## TASK BRIEF
Check every line for the word "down" and give the number of lines where it occurs, nothing else.

## DATASET CONTENT
◆ ◆ ◆ ◆ ◆
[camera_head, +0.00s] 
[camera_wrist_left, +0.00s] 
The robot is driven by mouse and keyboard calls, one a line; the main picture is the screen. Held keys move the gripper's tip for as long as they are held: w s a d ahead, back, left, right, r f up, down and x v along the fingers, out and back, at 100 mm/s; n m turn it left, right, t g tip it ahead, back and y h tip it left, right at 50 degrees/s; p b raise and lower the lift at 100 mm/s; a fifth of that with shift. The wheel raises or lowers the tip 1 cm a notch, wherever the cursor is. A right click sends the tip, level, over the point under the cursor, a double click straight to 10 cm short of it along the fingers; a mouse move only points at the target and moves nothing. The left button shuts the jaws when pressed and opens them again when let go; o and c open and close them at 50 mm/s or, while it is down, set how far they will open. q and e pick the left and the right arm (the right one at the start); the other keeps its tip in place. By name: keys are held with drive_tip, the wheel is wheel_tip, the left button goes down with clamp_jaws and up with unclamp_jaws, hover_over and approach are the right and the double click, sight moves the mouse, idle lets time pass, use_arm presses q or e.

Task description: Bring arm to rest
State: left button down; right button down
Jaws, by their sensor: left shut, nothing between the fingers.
◆ ◆ ◆ ◆ ◆
## RESPONSE TO THE TASK
2